A criminalização, ainda que soft, do banho é também um passo no bom sentido, mas temo que, pelas características e enraizamento dessa prática na vida política e social, essa medida seja ineficaz. Tenderá a ficar apenas no papel e servirá, quando muito, de arma de arremesso durante as campanhas eleitorais. Tenho como certo que só o desenvolvimento económico e social e a consequente criação de uma verdadeira e representativa classe média poderá fazer recuar de forma sustentada essa prática que tem manchado e desvirtuado os processos eleitorais, pese embora ainda não tenha sido efectuado qualquer estudo credível que estabeleça correlação directa entre os gastos efetuados e resultados eleitorais de determinado partido ou candidato. Saúdo, portanto, a boa intenção.

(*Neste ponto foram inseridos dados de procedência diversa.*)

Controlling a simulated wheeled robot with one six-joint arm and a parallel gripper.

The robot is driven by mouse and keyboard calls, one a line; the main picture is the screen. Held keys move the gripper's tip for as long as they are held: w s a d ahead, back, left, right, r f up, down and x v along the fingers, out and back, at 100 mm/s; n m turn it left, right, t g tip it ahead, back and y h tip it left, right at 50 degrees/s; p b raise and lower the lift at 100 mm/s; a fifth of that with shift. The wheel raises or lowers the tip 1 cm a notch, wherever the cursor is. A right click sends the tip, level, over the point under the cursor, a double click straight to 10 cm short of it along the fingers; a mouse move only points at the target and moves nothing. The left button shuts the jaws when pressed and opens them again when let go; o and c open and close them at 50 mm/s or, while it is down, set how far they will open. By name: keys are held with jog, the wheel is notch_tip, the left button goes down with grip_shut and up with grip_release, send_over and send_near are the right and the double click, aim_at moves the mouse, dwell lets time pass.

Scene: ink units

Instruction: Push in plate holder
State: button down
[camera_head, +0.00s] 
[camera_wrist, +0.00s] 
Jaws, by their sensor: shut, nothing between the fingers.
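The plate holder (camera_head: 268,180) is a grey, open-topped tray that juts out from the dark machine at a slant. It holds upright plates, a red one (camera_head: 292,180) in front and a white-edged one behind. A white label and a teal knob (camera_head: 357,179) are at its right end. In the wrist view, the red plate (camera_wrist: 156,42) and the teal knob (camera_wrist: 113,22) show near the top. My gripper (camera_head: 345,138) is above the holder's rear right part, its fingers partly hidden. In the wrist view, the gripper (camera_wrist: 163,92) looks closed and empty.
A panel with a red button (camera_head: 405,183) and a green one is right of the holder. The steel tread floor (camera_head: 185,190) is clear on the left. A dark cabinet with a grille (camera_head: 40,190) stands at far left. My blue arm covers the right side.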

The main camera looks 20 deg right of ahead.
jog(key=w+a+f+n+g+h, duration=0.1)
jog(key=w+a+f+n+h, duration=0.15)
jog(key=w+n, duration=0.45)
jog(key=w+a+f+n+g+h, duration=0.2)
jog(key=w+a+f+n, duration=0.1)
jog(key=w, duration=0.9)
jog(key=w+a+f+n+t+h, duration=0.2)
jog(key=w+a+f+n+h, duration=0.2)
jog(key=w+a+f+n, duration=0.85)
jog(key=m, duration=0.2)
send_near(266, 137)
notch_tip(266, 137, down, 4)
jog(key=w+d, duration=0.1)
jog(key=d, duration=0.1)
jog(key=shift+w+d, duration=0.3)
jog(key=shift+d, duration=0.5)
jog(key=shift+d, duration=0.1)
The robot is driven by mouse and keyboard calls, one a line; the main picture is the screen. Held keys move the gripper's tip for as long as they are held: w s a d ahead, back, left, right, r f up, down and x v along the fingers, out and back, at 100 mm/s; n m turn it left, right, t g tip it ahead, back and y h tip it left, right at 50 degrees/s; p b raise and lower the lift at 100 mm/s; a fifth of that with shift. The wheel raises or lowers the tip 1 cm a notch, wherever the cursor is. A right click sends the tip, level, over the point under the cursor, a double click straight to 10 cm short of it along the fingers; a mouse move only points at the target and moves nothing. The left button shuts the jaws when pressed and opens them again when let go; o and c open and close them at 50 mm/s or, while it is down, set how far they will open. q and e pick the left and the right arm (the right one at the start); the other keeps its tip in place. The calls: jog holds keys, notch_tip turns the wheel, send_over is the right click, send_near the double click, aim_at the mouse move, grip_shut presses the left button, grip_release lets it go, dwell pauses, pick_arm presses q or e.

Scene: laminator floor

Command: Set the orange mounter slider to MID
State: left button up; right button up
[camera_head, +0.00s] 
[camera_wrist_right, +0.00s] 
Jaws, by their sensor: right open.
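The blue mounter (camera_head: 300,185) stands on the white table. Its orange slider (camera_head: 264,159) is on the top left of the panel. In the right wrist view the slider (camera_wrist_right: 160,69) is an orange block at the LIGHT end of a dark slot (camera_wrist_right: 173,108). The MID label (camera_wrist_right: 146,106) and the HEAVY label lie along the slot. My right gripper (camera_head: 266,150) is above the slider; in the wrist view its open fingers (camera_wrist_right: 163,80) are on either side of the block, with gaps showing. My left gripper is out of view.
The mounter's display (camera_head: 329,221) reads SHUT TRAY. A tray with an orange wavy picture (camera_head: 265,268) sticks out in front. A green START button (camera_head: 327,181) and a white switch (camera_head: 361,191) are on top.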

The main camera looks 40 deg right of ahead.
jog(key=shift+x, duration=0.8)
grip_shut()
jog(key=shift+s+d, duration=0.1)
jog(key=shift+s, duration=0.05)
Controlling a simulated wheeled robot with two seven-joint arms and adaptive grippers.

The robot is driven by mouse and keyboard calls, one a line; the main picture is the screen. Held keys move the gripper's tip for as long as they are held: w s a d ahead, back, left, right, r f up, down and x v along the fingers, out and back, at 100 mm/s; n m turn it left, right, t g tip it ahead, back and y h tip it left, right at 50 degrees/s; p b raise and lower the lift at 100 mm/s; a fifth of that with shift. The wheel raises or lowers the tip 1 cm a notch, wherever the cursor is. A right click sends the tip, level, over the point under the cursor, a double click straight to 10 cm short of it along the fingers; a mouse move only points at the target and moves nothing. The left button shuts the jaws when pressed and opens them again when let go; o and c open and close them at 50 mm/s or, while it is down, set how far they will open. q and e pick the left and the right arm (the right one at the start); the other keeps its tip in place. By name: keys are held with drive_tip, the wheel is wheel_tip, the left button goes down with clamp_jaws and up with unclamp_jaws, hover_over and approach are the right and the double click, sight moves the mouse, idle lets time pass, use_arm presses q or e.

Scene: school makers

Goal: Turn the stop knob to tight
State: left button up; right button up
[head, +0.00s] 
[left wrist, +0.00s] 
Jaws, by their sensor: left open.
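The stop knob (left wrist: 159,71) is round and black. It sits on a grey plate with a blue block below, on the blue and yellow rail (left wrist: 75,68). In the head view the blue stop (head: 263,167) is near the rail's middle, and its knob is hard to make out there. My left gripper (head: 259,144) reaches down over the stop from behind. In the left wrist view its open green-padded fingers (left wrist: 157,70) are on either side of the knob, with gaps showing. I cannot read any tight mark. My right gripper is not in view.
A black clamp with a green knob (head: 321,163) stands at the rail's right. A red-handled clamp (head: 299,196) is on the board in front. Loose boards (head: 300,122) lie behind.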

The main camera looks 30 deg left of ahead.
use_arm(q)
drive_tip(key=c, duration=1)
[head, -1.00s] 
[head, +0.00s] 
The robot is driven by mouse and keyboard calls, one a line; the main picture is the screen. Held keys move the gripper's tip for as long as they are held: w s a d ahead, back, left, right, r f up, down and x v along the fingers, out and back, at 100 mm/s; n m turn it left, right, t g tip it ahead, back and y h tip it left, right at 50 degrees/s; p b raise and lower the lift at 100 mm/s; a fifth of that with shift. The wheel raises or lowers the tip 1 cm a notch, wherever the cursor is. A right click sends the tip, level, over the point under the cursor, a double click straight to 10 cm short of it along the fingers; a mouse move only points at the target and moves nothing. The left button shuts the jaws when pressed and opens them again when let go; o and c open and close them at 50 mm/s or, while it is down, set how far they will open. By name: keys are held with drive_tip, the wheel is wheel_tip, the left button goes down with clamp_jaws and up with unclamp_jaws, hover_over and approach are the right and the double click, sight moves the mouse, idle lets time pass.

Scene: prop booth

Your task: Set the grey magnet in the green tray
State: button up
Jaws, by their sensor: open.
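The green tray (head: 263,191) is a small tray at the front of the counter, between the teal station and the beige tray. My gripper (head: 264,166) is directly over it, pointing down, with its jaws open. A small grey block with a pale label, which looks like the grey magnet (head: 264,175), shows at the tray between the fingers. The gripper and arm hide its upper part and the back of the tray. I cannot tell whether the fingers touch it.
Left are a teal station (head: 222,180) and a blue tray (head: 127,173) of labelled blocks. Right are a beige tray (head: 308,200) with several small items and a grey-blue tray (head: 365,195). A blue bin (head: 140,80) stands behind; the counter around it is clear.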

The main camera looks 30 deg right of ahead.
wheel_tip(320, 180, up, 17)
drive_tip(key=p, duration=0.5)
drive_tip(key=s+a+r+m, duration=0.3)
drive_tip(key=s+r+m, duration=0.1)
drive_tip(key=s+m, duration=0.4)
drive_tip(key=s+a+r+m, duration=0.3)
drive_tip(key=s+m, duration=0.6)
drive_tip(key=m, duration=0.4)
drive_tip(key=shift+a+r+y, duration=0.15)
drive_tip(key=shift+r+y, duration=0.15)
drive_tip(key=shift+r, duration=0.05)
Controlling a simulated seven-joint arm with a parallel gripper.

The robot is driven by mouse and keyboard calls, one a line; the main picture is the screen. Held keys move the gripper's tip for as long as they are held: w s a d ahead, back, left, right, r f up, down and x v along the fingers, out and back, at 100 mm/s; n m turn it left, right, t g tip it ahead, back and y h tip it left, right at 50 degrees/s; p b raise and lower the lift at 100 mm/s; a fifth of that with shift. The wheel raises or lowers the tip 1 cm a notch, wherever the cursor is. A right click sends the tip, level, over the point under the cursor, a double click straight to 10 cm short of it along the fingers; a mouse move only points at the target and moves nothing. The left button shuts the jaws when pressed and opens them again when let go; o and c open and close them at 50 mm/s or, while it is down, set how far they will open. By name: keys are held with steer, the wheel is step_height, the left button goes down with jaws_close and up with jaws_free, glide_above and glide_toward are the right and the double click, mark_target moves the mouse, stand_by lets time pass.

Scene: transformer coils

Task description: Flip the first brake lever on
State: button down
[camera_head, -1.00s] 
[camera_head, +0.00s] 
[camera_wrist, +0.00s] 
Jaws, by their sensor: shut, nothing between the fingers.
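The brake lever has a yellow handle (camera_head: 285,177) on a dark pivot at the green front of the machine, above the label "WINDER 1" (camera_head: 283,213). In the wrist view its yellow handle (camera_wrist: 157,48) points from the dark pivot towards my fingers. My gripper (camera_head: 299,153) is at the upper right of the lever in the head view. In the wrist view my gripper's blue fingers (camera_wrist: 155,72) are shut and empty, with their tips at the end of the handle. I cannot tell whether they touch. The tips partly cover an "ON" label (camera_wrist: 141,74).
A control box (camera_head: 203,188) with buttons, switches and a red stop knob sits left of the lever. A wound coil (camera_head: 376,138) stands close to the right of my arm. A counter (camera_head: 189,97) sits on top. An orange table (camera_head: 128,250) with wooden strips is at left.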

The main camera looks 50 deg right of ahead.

Votar é um direito e também uma obrigação. Não sou versado nas inflexões semânticas habituais na linguagem jurídica, mas estou em crer que um “dever obrigatório” é, simplesmente, uma… obrigação. Vem isso a propósito das sanções que se pretende introduzir para penalizar os cidadãos que entendam, de livre vontade, não exercer o direito de votar, ou, visto de outra maneira, não cumprir a obrigação de votar. Penso que, sem deixar de ser uma obrigação, o seu não cumprimento não deve ter associado qualquer castigo, permanecendo apenas como uma obrigação estritamente moral.
A abstenção não é, necessariamente, um sinal de alheamento em relação à vida política. Pode, simplesmente, ser uma forma de participação passiva ou de “delegar” noutros a tomada de decisão. Desde que garantido que se trata de uma opção em consciência, defendo firmemente o direito à abstenção, sem qualquer penalização. Para além desse ponto de vista estritamente político, acresce o lado burocrático associado à emissão do “certificado” de participação em cada ato eleitoral.
Antevejo que a única consequência prática deste preceito será a criação de novo foco de corrupção e de banho. Porque não melhora necessariamente a qualidade da democracia, complica desnecessariamente a vida aos cidadãos (perguntem a um brasileiro) e potencia oportunidade para foco de corrupção, sancionar a não participação voluntária em actos eleitorais não me parece boa ideia e, como tal, não deve ser contemplada na versão definitiva do diploma. Será que estamos perante mais um exemplo do regresso ao passado em que a não participação ativa na JMLSTP era razão bastante para ser-se preterido na concessão de bolsas de estudo? Será que os cidadãos que não se reveem no regime democrático têm de cumprir o suplício de cumprir o ritual do voto só porque um legislador, num impulso de excesso de zelo, se lembrou de castigar quem não gosta ou não quer simplesmente votar? Isso não é democracia, mas sim burocracia.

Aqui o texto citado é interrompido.